[Records of robot episodes]
+--

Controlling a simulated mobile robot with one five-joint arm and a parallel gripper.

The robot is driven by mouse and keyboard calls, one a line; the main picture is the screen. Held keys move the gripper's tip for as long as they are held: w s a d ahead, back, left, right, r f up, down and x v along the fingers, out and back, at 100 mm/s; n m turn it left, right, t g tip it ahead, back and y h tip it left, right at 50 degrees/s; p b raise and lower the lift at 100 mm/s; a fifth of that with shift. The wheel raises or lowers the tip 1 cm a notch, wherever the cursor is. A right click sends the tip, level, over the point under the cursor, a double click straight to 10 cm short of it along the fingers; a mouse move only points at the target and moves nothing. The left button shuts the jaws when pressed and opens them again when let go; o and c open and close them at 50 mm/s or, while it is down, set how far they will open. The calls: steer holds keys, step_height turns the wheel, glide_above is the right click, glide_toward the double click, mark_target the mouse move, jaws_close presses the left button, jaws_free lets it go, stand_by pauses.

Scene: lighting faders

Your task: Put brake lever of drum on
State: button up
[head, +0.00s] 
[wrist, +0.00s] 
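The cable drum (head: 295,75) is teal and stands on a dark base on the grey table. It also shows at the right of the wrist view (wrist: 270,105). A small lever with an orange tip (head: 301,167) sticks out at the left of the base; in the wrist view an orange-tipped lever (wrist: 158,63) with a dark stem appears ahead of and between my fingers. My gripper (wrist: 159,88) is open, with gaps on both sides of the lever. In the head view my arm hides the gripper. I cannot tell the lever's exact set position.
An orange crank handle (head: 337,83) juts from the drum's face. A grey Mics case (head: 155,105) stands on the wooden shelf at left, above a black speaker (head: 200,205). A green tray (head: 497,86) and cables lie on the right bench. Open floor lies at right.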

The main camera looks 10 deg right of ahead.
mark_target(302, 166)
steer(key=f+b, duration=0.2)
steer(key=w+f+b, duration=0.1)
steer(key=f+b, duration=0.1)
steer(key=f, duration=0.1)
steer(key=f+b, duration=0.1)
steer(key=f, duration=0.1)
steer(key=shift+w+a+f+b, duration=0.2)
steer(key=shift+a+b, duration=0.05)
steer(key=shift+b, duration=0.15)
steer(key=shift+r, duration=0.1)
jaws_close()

+--

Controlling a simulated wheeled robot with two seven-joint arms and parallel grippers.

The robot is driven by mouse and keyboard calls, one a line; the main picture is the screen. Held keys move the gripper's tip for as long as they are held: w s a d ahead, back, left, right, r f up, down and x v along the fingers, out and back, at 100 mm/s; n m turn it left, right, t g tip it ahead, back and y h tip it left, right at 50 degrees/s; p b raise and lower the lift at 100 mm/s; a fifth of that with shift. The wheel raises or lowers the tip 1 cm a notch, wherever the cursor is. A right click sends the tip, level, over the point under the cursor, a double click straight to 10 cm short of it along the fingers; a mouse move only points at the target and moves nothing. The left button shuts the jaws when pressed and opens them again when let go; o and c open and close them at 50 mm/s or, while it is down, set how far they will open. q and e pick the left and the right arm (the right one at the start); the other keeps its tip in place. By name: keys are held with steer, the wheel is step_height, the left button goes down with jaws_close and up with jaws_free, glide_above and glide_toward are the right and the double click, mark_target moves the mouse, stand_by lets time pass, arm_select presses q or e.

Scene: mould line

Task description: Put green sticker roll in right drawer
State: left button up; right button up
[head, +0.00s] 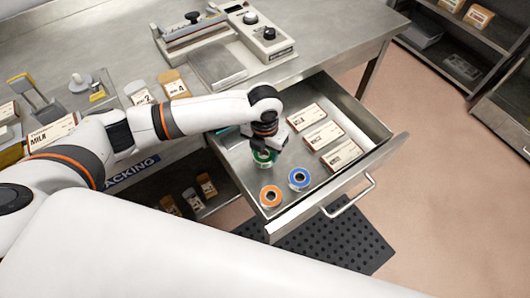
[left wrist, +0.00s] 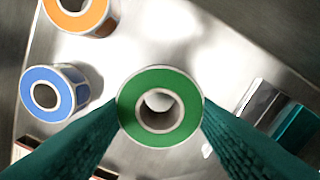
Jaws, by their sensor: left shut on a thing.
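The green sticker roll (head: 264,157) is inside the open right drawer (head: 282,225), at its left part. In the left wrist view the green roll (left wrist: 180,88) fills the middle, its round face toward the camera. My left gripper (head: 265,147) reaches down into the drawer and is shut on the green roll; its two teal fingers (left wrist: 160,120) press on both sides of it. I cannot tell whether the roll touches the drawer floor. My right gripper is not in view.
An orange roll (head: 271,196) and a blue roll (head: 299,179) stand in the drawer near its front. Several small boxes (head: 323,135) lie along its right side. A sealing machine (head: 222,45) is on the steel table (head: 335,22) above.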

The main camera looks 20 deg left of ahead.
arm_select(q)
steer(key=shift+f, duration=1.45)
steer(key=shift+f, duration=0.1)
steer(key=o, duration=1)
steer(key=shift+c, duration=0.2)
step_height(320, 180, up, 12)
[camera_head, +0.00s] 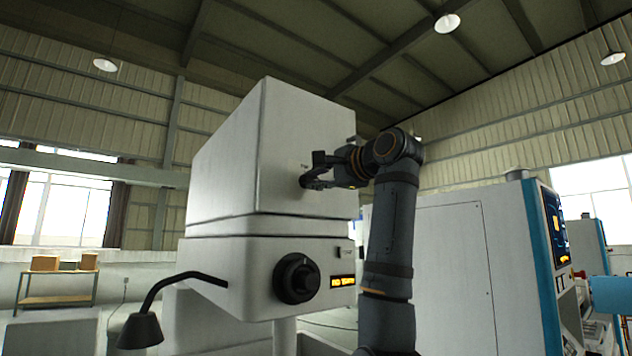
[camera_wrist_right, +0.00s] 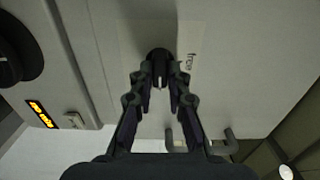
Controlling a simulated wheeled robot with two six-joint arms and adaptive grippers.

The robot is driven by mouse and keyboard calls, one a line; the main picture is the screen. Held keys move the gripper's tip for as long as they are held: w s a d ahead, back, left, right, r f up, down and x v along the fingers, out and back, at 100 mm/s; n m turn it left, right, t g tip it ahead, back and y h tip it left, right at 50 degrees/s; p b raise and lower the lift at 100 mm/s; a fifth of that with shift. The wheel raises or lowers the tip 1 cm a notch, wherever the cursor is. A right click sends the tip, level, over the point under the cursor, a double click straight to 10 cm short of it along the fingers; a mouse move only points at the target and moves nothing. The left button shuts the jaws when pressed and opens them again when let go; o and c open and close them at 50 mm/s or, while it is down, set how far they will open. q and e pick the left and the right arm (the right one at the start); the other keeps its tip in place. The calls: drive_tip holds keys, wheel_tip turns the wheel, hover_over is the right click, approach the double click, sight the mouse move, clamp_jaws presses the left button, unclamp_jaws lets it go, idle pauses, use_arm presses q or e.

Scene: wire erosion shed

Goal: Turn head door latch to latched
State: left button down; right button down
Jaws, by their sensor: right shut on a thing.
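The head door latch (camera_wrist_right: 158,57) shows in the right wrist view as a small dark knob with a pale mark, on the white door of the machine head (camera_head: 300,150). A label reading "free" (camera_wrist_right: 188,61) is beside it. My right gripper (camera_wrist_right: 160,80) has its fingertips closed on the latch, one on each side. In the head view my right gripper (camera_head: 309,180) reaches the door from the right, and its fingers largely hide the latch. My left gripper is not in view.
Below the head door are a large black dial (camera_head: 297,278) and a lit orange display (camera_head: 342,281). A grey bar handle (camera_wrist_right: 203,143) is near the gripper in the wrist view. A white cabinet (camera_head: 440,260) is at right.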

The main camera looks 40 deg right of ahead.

+--

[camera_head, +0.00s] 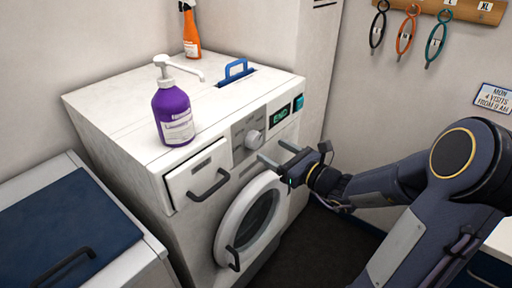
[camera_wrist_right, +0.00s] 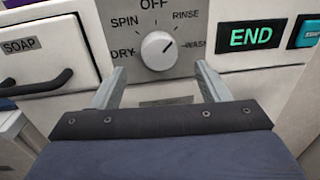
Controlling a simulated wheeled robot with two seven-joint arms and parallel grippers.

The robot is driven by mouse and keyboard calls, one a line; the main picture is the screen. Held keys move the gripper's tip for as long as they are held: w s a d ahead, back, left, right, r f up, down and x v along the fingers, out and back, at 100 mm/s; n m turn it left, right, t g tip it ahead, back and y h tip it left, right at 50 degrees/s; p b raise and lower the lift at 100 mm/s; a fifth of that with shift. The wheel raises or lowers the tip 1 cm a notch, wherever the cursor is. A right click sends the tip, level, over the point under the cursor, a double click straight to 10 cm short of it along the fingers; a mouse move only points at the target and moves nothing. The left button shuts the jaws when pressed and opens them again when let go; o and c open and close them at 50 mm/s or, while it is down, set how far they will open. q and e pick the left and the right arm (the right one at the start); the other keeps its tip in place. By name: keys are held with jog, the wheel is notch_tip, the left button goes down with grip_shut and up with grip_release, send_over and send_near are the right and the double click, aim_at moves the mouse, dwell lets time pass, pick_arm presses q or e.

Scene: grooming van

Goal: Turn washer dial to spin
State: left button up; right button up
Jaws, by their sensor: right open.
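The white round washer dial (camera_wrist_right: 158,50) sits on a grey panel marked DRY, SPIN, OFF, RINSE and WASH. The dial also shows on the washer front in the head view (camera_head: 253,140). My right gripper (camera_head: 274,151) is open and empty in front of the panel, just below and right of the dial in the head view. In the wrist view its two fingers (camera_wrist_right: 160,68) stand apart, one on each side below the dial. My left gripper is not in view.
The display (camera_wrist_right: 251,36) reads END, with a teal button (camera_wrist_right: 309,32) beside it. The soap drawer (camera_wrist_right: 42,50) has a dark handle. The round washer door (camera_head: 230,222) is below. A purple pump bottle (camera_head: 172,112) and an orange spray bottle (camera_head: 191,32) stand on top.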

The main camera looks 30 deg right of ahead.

+--

_Stated problem:_ Gather each line of the listing that holds the string "Goal".

_Finished answer:_
Goal: Turn head door latch to latched
Goal: Turn washer dial to spin

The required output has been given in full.